» What you need to do:
Make an exact transcription of the material, leaving out all images.

» Extracted records:
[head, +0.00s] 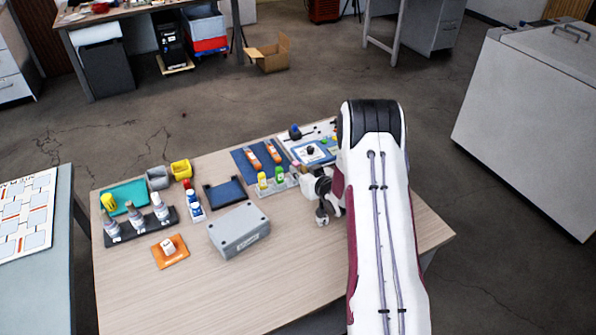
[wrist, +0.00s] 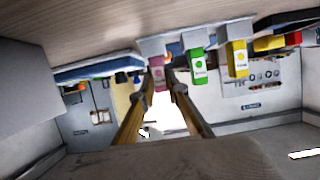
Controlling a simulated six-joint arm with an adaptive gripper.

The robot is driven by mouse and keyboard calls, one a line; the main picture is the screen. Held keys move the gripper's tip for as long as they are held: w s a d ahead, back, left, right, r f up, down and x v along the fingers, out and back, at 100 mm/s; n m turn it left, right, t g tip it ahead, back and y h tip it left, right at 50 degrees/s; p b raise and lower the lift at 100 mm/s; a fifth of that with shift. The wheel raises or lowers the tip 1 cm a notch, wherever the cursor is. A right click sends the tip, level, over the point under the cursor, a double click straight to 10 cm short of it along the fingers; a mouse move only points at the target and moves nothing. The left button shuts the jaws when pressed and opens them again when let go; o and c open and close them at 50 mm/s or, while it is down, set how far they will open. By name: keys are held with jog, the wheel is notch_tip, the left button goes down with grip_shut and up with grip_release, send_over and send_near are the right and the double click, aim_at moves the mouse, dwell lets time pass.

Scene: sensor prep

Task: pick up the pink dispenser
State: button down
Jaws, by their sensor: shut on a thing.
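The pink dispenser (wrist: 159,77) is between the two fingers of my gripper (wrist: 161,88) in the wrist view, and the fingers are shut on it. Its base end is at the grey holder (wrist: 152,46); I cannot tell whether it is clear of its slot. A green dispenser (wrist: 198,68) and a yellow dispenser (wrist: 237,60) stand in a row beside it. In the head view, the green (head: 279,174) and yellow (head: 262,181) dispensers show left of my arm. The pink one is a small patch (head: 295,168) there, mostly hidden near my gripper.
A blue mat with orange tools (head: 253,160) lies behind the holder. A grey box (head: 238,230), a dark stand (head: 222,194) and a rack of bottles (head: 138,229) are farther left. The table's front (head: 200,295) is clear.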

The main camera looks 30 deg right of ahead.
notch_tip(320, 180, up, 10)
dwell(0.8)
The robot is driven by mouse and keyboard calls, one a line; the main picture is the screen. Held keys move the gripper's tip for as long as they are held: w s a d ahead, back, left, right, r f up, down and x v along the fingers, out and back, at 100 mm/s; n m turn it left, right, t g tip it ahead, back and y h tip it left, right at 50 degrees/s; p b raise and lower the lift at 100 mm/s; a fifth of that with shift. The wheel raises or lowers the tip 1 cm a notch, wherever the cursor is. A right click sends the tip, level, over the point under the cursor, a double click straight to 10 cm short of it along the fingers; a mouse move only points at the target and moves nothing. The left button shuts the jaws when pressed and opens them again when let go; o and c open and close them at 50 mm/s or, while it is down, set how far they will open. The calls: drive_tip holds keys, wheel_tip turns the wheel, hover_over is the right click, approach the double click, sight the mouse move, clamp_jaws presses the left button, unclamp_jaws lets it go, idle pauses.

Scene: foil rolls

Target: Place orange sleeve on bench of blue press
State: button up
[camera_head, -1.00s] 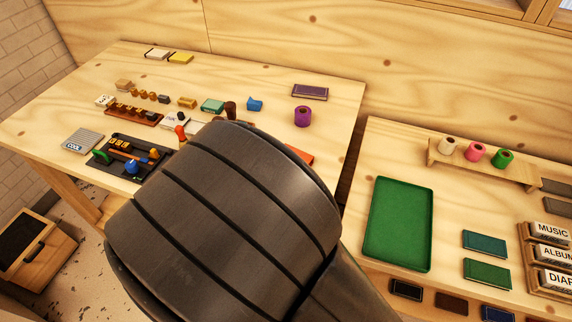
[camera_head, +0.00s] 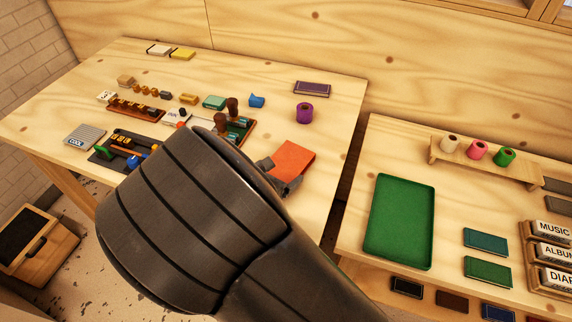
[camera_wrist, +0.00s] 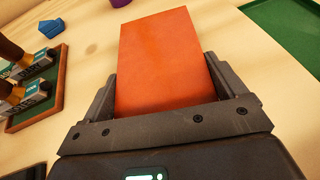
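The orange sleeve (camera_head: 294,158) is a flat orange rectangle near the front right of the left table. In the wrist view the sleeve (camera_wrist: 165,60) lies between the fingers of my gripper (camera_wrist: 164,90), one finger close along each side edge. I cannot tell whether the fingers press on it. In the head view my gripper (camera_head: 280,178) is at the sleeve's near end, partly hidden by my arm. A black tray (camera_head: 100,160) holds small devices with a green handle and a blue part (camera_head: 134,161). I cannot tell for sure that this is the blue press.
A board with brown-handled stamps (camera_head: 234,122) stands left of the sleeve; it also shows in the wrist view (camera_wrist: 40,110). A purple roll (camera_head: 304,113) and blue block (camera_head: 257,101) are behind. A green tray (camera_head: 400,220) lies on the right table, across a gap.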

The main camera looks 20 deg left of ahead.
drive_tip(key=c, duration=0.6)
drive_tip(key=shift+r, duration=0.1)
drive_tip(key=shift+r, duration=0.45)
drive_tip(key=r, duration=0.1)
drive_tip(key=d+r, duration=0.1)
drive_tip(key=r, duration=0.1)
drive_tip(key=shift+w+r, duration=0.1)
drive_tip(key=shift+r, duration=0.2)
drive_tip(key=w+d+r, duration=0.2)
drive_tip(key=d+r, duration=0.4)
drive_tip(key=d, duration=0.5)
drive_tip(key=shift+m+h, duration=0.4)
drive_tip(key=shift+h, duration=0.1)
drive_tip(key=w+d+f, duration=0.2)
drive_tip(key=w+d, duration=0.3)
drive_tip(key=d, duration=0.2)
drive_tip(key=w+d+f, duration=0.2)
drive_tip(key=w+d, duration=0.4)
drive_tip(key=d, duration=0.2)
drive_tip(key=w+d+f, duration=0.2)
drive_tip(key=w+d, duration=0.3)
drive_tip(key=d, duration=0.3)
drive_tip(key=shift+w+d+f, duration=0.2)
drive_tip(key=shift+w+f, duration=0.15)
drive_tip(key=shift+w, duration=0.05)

» Solution to this problem:
[head, +0.00s] 
[wrist, +0.00s] 
Controlling a simulated six-joint arm with an adaptive gripper.

The robot is driven by mouse and keyboard calls, one a line; the main picture is the screen. Held keys move the gripper's tip for as long as they are held: w s a d ahead, back, left, right, r f up, down and x v along the fingers, out and back, at 100 mm/s; n m turn it left, right, t g tip it ahead, back and y h tip it left, right at 50 degrees/s; p b raise and lower the lift at 100 mm/s; a fifth of that with shift. The wheel raises or lowers the tip 1 cm a notch, wherever the cursor is. A right click sends the tip, level, over the point under the cursor, a double click straight to 10 cm short of it along the fingers; a mouse move only points at the target and moves nothing. The left button shuts the jaws when pressed and opens them again when let go; o and c open and close them at 50 mm/s or, while it is down, set how far they will open. By name: keys are held with jog, the wheel is notch_tip, the left button goes down with grip_shut and up with grip_release, send_over and send_near are the right and the double click, aim_at moves the mouse, dwell lets time pass.

Scene: sensor prep

Task: pick up the pink dispenser
State: button down
Jaws, by their sensor: shut on a thing.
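The pink dispenser (wrist: 159,77) is between the two fingers of my gripper (wrist: 161,88) in the wrist view, and the fingers are shut on it. Its base end is at the grey holder (wrist: 152,46); I cannot tell whether it is clear of its slot. A green dispenser (wrist: 198,68) and a yellow dispenser (wrist: 237,60) stand in a row beside it. In the head view, the green (head: 279,174) and yellow (head: 262,181) dispensers show left of my arm. The pink one is a small patch (head: 295,168) there, mostly hidden near my gripper.
A blue mat with orange tools (head: 253,160) lies behind the holder. A grey box (head: 238,230), a dark stand (head: 222,194) and a rack of bottles (head: 138,229) are farther left. The table's front (head: 200,295) is clear.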

The main camera looks 30 deg right of ahead.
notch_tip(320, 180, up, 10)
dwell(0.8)
The robot is driven by mouse and keyboard calls, one a line; the main picture is the screen. Held keys move the gripper's tip for as long as they are held: w s a d ahead, back, left, right, r f up, down and x v along the fingers, out and back, at 100 mm/s; n m turn it left, right, t g tip it ahead, back and y h tip it left, right at 50 degrees/s; p b raise and lower the lift at 100 mm/s; a fifth of that with shift. The wheel raises or lowers the tip 1 cm a notch, wherever the cursor is. A right click sends the tip, level, over the point under the cursor, a double click straight to 10 cm short of it along the fingers; a mouse move only points at the target and moves nothing. The left button shuts the jaws when pressed and opens them again when let go; o and c open and close them at 50 mm/s or, while it is down, set how far they will open. The calls: drive_tip holds keys, wheel_tip turns the wheel, hover_over is the right click, approach the double click, sight the mouse move, clamp_jaws presses the left button, unclamp_jaws lets it go, idle pauses.

Scene: foil rolls

Target: Place orange sleeve on bench of blue press
State: button up
[camera_head, -1.00s] 
[camera_head, +0.00s] 
[camera_wrist, +0.00s] 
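The orange sleeve (camera_head: 294,158) is a flat orange rectangle near the front right of the left table. In the wrist view the sleeve (camera_wrist: 165,60) lies between the fingers of my gripper (camera_wrist: 164,90), one finger close along each side edge. I cannot tell whether the fingers press on it. In the head view my gripper (camera_head: 280,178) is at the sleeve's near end, partly hidden by my arm. A black tray (camera_head: 100,160) holds small devices with a green handle and a blue part (camera_head: 134,161). I cannot tell for sure that this is the blue press.
A board with brown-handled stamps (camera_head: 234,122) stands left of the sleeve; it also shows in the wrist view (camera_wrist: 40,110). A purple roll (camera_head: 304,113) and blue block (camera_head: 257,101) are behind. A green tray (camera_head: 400,220) lies on the right table, across a gap.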

The main camera looks 20 deg left of ahead.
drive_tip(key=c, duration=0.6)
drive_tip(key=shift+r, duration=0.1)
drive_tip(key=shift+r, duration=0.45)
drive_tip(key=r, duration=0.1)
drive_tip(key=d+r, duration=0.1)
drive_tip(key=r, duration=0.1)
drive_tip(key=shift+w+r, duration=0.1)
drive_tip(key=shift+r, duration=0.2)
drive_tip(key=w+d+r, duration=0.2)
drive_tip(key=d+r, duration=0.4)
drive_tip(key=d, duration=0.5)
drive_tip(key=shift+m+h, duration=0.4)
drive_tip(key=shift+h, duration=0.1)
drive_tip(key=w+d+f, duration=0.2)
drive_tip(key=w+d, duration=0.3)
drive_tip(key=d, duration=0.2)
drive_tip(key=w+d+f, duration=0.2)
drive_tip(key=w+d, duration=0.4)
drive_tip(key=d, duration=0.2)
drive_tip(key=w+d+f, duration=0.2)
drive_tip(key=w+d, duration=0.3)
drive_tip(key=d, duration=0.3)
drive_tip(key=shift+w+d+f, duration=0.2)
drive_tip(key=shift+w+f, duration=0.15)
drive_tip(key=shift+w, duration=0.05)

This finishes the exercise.